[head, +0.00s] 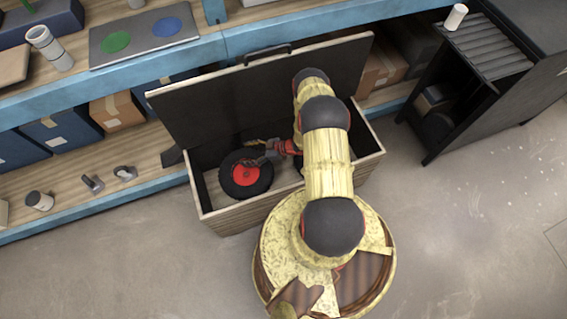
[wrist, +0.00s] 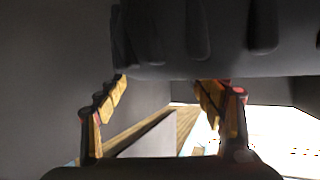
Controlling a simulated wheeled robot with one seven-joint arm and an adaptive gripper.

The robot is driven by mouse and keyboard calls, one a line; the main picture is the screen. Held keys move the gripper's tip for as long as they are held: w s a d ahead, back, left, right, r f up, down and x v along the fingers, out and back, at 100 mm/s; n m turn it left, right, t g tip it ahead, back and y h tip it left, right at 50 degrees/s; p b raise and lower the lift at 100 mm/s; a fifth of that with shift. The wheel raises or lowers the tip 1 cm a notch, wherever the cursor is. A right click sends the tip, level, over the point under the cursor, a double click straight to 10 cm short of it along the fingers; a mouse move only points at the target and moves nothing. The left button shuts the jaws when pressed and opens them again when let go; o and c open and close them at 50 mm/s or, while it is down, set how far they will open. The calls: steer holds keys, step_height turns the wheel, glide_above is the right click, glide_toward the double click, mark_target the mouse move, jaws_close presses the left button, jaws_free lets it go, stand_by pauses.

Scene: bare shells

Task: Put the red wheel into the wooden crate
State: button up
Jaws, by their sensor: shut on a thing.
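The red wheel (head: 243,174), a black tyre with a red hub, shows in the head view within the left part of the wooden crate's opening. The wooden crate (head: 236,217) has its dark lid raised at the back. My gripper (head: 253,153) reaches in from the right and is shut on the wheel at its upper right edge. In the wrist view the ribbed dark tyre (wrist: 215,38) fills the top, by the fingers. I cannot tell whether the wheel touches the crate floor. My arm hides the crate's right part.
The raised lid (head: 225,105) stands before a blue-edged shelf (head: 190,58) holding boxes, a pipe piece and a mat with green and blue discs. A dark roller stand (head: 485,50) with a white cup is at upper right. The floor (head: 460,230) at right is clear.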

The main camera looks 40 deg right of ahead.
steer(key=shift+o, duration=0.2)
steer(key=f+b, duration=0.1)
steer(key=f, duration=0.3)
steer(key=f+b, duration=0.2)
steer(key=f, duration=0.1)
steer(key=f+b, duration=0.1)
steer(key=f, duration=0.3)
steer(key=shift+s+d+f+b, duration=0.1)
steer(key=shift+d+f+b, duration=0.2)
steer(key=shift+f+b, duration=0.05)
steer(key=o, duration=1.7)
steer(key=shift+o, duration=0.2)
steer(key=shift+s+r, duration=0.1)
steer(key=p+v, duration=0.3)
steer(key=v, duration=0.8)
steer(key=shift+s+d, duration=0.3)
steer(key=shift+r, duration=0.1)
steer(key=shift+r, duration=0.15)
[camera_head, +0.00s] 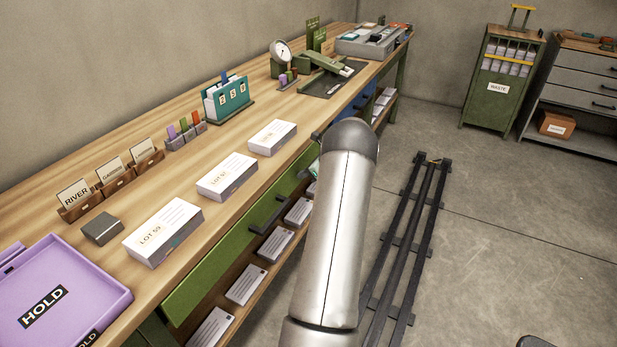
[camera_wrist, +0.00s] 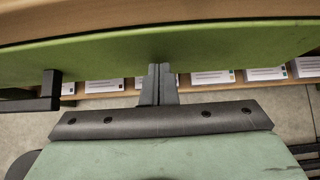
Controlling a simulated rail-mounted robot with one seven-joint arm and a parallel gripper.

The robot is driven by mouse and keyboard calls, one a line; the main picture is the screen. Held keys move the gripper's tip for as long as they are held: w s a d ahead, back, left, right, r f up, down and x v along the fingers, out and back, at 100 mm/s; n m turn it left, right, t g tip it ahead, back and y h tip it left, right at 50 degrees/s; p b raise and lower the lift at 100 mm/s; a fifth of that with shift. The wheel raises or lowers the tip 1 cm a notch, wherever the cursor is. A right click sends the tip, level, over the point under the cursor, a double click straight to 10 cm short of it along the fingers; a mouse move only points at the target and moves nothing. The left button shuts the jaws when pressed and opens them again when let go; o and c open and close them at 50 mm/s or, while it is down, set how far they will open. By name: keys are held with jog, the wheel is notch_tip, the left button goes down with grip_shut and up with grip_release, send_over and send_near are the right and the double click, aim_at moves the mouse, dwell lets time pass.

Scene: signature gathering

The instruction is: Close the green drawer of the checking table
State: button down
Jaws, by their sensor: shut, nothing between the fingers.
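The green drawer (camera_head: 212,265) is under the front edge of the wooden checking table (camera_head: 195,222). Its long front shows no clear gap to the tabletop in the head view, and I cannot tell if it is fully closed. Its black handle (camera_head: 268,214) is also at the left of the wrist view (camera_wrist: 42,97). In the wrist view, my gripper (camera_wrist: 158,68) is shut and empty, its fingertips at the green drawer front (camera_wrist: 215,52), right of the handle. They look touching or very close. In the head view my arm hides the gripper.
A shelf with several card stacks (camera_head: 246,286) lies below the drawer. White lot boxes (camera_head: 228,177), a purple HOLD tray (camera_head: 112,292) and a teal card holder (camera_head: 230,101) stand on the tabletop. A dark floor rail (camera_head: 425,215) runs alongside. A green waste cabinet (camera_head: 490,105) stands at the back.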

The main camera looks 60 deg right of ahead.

● ● ● ● ● ● ●

**What to work on**
Every line in the data above that contains "joint" needs to be copied.

**Response to the task**
Controlling a simulated wheeled robot with one seven-joint arm and an adaptive gripper.
Controlling a simulated rail-mounted robot with one seven-joint arm and a parallel gripper.

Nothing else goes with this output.